Low learnership stipends challenge youth. How much do you spend on learnership stipends when taking on unemployed youth?
How Much Do Self-sustaining Youth Need to Survive?
Most organisations justify stipends below R3000 per month with ‘we’re providing a vital opportunity for an unemployed person to become qualified and job-experienced.’
This is true, but why must learners suffer for this apparently virtuous opportunity that is fully refundable and attracts additional BEE points and tax rebates?
Learnership Stipends and Youth Challenges
Learnerships and apprenticeships are no longer pro-poor, meaning they are not being used to facilitate an unqualified, unemployed individual from a marginalised background into the space of the qualified and employable.
For example, where do youth who had to take on the care of their siblings and who lost their parents and grandparents, go?

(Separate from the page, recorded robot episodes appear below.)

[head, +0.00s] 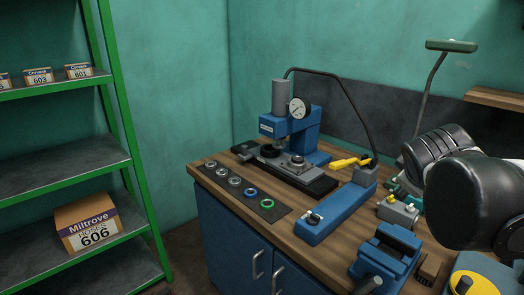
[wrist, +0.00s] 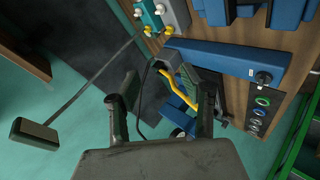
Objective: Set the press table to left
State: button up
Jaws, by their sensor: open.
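The blue press (head: 298,135) stands on the wooden workbench, with a grey cylinder on top and a round dial gauge (head: 298,108). Its dark press table (head: 312,180) lies low across the base, with a small grey block at its left end and a silver round piece on it right of centre. Its exact position along the base is hard to tell. In the wrist view the press (wrist: 178,112) is partly hidden behind a finger. My gripper (wrist: 163,95) is open and empty, apart from the press. In the head view my dark arm shows at the right; the fingers are not visible.
A dark mat (head: 245,190) with several rings lies in front. A blue vise (head: 385,258) is nearer. A green shelf (head: 128,130) stands left.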

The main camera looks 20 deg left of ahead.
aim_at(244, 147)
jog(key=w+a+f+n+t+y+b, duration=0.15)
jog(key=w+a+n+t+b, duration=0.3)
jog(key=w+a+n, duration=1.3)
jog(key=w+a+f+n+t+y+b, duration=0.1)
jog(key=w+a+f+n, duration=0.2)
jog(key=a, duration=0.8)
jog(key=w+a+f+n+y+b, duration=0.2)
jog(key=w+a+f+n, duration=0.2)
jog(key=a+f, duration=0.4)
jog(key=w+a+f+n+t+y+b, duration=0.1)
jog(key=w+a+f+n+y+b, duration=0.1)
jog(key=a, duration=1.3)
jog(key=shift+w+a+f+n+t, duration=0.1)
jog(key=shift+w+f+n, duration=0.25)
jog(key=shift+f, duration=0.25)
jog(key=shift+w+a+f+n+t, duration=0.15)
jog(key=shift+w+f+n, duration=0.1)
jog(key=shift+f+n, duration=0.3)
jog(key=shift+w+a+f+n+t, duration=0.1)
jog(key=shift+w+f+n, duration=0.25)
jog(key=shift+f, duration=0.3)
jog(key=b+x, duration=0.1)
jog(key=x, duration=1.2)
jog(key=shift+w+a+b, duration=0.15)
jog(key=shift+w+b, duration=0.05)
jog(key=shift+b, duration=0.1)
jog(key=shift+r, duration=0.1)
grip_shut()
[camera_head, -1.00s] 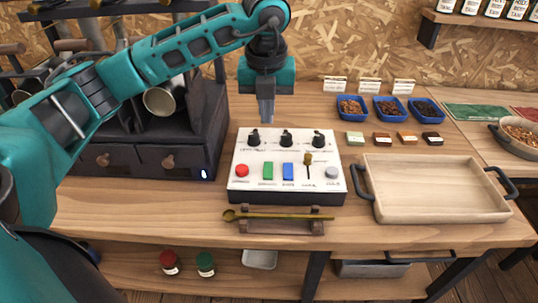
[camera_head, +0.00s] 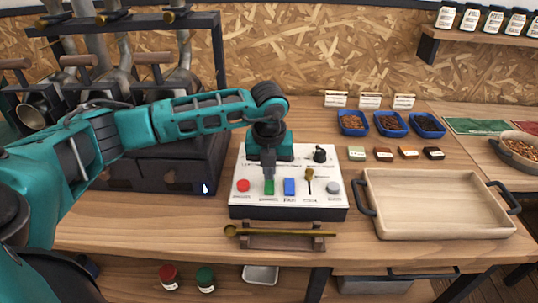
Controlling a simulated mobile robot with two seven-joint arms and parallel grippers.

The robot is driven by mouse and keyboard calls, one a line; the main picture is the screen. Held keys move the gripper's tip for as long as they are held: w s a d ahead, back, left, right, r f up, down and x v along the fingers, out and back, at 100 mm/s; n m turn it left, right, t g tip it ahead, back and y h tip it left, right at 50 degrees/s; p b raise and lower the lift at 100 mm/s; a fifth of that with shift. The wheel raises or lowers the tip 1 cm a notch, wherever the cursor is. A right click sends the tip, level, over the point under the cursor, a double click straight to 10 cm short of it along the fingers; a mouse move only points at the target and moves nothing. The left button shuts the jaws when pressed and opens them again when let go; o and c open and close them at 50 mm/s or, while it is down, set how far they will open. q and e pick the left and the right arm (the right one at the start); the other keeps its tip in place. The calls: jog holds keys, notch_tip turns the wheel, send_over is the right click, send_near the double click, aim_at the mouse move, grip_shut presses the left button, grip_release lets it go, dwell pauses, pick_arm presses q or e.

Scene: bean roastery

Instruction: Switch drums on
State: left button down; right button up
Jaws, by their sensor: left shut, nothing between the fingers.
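The white control panel (camera_head: 316,203) stands on the wooden table in the middle of the head view. It carries a red button (camera_head: 243,185), a green switch (camera_head: 269,189), a blue switch (camera_head: 290,186), a brass-topped lever (camera_head: 309,175) and a grey button (camera_head: 333,187). One black knob (camera_head: 320,154) shows at its upper right; my arm hides the other knobs. My left gripper (camera_head: 269,178) is shut and empty, pointing down at the upper part of the green switch. Whether it touches the switch is unclear. My right gripper is out of view.
A brass scoop (camera_head: 275,232) lies on a small wooden rest in front of the panel. A wooden tray (camera_head: 440,231) with black handles stands to the right. Blue bean dishes (camera_head: 390,124) stand behind it. The dark roaster (camera_head: 196,171) stands to the left.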

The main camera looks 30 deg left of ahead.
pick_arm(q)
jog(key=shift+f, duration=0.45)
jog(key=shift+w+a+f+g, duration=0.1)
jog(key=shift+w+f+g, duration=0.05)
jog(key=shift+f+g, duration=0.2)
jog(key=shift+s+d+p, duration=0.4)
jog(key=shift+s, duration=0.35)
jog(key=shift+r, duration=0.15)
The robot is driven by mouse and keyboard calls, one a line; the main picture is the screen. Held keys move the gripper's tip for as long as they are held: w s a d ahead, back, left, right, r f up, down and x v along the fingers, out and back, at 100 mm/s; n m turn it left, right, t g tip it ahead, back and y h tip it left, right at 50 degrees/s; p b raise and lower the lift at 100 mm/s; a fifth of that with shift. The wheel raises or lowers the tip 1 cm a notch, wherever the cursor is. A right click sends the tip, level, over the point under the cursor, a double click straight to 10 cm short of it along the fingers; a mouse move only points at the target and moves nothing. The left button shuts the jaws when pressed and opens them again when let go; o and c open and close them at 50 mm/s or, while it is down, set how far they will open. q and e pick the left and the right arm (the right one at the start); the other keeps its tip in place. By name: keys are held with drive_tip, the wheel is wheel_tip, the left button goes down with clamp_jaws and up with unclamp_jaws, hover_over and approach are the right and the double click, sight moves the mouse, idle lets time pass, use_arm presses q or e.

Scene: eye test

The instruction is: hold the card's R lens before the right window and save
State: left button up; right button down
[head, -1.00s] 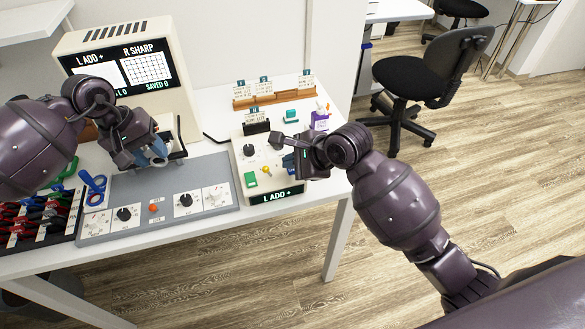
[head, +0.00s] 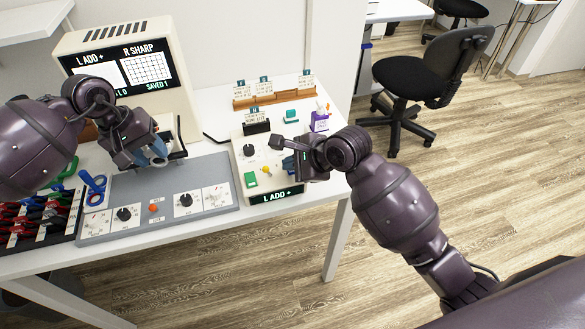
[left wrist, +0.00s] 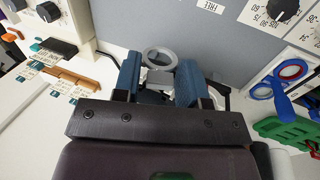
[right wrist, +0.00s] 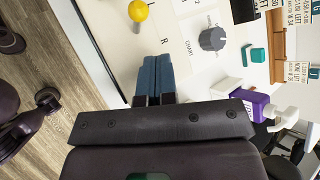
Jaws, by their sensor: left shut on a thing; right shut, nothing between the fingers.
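My left gripper (head: 160,153) is shut on a grey ring lens (left wrist: 152,54), gripped at its lower part in the left wrist view. It is in front of the cream tester (head: 180,85). The tester's screen (head: 148,68) reads "L ADD +", "R SHARP" and "SAVED 1"; the right window shows a sharp grid, and my arm partly covers the left one. My right gripper (right wrist: 155,62) is shut and empty over the console (head: 245,185), near its yellow knob (right wrist: 137,11). The console display (head: 277,197) reads "L ADD +". A card (head: 256,116) stands in a dark holder behind; its text is partly unreadable.
A grey panel (head: 135,182) with dials lies in front of the tester. A rack of coloured lenses (head: 40,215) and a blue-handled lens (head: 94,185) are at left. A wooden card rail (head: 275,99), a teal block (head: 291,116) and a purple bottle (head: 319,121) stand behind the console.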

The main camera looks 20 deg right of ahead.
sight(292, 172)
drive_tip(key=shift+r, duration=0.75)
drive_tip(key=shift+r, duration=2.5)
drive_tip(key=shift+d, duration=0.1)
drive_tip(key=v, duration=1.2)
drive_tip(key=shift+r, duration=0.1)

In 2015, Stats SA’s General Household Survey showed that there are about 90 000 children in 50 000 child-headed households. While this figure is not large in relation to the total number of children in the country, this is still a cause for concern. Child-headed households are at risk of having to cope without parental care or regular income and are located in areas where services are poor. In addition, this vulnerable group has to deal with emotional strain and is more likely to be abused and exploited. (Parliament)
Learnership Stipends and Youth Sustainability
Learners are responsible for food, travel, toiletries and attire. Those on learnerships in corporate spaces are under additional pressure because of the emphasis on appearance and cultural fit. For most, this is their first experience in a formal workspace. They have no suitable clothes and struggle to get started on a confident note.
At the next level, we have learners who need to relocate in order to take up the opportunity. SETAs have issued relocation allowances in the past as they understood challenges faced, particularly by black learners.
Unfortunately, employers often lack this knowledge and sensitivity – regardless of their own colour.
There appears to be an assumption that black people can afford to live on less as they have a ‘community’ to support them and live cheaply in townships. How else do you explain paying someone R1 500 per month for full-time work – even if they are only a ‘learner?’